» Your goal
Comb the records below for the string "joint" and copy each line where it turns up.

Entries from a dataset:
_ _ _

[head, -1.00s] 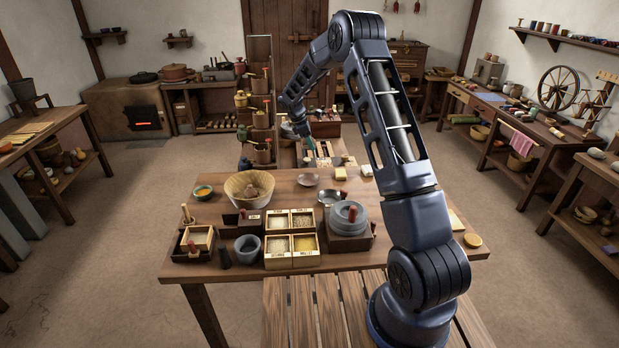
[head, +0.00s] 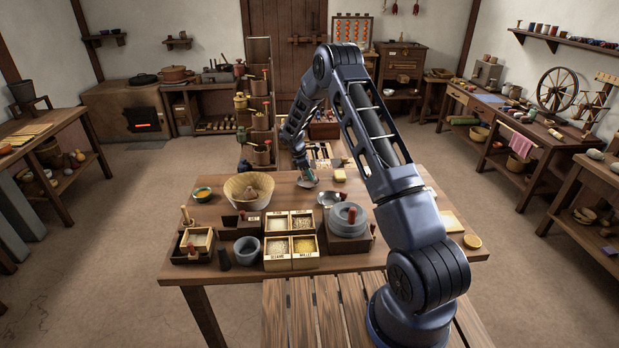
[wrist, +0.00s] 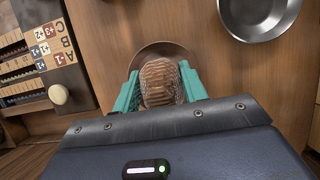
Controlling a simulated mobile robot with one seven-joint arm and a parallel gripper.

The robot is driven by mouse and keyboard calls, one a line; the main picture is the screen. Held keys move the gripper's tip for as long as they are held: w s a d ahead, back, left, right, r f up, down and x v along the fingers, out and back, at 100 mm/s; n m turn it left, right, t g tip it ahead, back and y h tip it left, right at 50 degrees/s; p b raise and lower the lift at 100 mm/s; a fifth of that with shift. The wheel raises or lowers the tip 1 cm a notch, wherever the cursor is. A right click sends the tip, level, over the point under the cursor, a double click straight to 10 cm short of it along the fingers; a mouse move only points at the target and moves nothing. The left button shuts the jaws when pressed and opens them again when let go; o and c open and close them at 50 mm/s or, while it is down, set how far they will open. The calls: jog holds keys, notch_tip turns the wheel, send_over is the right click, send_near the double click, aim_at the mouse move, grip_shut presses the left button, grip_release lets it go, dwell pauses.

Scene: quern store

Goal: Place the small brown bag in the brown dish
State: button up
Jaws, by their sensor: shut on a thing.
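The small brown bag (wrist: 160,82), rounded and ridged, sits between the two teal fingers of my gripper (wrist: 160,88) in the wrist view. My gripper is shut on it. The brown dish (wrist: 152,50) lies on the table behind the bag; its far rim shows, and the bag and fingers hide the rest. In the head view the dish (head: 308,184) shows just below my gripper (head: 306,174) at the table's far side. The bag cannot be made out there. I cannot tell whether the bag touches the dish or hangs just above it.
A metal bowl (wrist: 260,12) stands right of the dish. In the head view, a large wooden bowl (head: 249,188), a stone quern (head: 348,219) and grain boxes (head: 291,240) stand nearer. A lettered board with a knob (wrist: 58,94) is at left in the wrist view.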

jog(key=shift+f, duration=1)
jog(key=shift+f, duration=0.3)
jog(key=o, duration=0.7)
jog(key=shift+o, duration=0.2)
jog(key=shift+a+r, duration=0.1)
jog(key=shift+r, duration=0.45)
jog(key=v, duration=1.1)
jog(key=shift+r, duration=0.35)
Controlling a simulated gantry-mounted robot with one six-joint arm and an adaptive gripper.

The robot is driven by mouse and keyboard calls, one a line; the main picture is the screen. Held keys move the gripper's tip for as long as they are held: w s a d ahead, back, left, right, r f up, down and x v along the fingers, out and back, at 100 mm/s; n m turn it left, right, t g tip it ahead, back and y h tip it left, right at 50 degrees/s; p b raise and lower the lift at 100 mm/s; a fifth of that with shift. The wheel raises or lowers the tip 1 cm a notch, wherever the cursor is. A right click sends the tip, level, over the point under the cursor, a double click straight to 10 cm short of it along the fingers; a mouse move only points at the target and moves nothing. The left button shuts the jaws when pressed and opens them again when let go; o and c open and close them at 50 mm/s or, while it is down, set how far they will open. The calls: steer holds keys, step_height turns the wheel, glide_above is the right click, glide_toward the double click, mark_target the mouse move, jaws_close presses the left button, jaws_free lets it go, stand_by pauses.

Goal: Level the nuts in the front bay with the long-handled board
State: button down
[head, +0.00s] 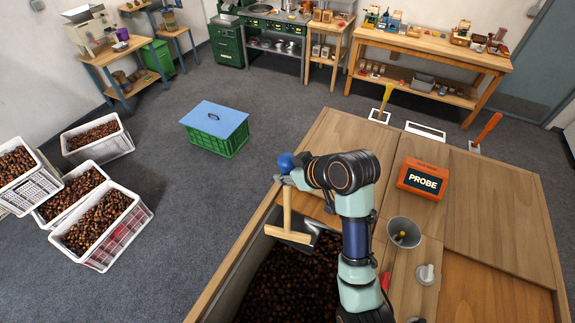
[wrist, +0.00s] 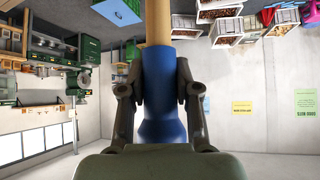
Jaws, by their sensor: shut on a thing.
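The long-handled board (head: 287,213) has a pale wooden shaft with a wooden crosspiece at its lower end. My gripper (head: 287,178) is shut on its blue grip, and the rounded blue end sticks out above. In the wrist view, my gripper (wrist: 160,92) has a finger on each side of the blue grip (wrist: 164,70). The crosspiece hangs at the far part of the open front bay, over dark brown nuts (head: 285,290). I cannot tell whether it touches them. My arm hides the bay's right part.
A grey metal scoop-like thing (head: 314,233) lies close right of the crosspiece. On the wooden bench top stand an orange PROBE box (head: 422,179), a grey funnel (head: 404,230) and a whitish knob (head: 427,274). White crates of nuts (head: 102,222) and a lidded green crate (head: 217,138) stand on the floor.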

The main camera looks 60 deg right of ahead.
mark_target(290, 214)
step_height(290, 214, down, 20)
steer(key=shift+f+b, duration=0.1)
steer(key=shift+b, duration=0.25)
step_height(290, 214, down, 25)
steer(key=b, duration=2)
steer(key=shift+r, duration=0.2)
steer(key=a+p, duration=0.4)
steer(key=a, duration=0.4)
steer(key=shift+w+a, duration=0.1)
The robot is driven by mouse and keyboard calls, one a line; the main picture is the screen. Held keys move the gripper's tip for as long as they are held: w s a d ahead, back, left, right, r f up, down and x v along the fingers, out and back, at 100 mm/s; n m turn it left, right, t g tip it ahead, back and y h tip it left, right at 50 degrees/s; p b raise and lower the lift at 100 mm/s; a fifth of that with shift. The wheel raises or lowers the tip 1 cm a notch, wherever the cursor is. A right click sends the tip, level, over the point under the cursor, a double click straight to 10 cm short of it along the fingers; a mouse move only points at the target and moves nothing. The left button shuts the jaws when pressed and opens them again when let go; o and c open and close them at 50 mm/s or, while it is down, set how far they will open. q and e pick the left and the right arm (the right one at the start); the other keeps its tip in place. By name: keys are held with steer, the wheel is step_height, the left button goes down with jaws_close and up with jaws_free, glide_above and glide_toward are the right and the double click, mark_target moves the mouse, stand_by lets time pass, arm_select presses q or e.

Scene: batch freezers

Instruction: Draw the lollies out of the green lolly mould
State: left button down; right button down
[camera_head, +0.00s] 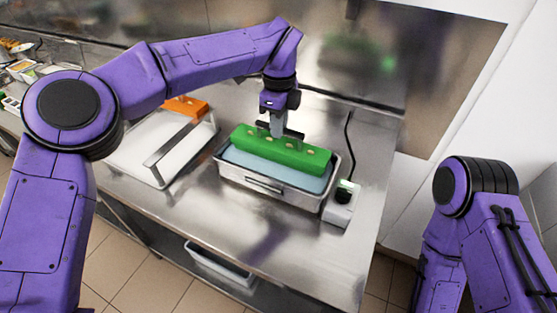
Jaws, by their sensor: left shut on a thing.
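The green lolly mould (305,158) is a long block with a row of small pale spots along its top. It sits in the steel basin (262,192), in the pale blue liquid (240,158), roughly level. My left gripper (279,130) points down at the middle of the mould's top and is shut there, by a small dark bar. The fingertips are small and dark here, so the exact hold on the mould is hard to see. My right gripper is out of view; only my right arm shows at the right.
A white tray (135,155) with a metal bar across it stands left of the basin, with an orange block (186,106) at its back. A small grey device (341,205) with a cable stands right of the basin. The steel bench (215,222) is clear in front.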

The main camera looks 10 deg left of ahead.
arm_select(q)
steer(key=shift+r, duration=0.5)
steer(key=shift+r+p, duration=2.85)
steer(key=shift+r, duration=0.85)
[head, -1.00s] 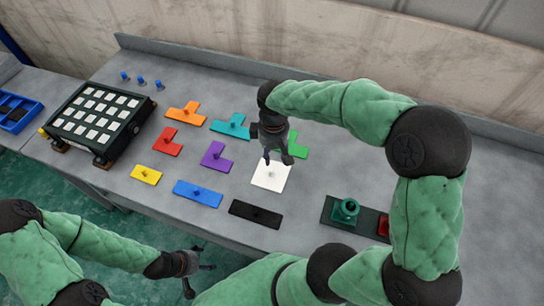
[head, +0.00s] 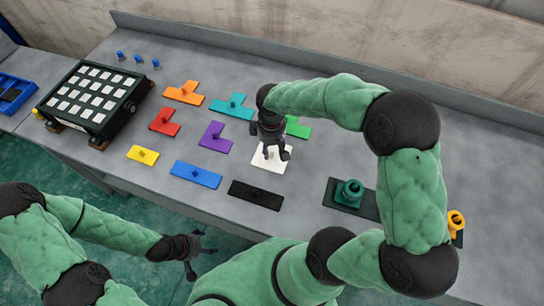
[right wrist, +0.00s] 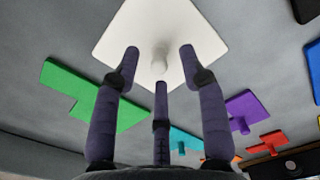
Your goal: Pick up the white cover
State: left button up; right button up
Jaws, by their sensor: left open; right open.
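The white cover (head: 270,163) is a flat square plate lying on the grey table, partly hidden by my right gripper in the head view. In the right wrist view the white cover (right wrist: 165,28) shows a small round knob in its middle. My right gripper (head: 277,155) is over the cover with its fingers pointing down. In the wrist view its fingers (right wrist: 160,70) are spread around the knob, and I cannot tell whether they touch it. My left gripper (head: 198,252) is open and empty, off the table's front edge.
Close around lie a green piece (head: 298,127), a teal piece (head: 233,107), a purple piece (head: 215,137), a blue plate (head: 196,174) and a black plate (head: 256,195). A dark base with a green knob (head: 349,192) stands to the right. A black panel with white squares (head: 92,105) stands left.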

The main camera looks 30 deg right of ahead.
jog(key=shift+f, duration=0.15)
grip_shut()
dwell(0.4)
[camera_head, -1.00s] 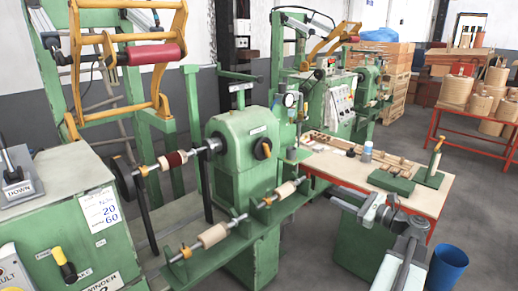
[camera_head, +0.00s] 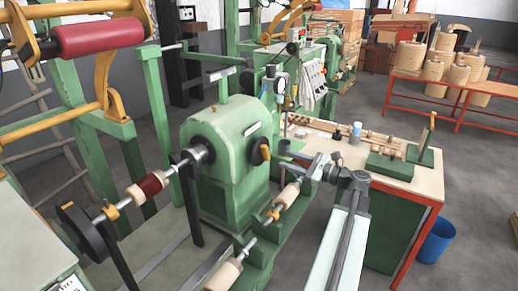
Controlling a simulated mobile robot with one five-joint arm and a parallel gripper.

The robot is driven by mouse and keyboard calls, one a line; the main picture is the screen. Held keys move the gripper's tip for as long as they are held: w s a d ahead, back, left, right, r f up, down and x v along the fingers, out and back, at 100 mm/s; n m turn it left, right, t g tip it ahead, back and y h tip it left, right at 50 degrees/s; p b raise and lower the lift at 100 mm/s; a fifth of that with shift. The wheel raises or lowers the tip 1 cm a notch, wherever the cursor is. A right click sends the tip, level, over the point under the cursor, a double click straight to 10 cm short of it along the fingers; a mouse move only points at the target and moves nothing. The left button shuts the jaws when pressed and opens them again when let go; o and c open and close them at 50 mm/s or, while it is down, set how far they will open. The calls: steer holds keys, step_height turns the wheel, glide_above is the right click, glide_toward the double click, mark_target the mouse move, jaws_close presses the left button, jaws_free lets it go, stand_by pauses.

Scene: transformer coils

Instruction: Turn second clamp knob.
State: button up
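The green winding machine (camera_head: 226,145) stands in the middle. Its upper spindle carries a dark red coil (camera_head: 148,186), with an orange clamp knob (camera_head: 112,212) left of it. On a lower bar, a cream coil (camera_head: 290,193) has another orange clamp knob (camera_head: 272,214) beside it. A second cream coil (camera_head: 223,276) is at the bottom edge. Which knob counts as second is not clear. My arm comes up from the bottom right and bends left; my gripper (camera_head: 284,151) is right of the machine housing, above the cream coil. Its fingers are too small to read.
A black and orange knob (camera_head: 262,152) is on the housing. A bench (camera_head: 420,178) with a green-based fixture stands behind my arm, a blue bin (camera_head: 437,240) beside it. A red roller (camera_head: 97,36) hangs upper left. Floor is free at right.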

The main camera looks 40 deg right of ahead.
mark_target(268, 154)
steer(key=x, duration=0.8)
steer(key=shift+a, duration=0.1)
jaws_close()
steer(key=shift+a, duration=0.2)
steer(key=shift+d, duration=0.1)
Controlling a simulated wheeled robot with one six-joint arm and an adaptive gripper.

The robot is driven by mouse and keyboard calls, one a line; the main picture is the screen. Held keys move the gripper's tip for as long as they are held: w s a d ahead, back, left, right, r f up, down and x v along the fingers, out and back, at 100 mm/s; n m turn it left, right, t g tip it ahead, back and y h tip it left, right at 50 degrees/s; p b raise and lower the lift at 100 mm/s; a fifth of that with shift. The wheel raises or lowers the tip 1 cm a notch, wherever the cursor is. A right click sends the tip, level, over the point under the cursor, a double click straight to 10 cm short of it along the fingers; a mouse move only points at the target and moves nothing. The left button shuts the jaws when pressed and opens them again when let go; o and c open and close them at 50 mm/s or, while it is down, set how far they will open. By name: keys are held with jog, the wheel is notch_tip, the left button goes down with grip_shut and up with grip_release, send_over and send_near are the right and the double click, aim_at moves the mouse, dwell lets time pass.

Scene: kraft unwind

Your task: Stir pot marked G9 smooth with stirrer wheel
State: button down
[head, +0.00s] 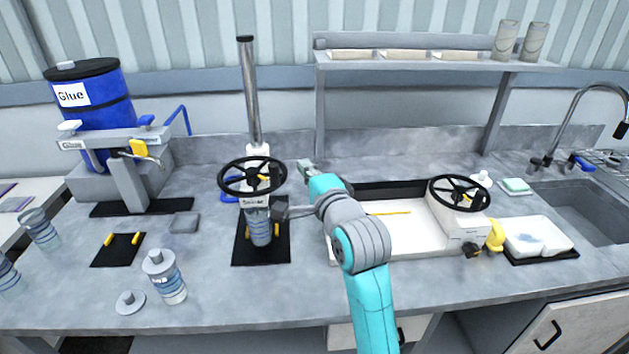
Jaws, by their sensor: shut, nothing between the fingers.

_ _ _

» Task answer
Controlling a simulated mobile robot with one seven-joint arm and a parallel gripper.
Controlling a simulated gantry-mounted robot with one six-joint arm and an adaptive gripper.
Controlling a simulated mobile robot with one five-joint arm and a parallel gripper.
Controlling a simulated wheeled robot with one six-joint arm and an adaptive gripper.

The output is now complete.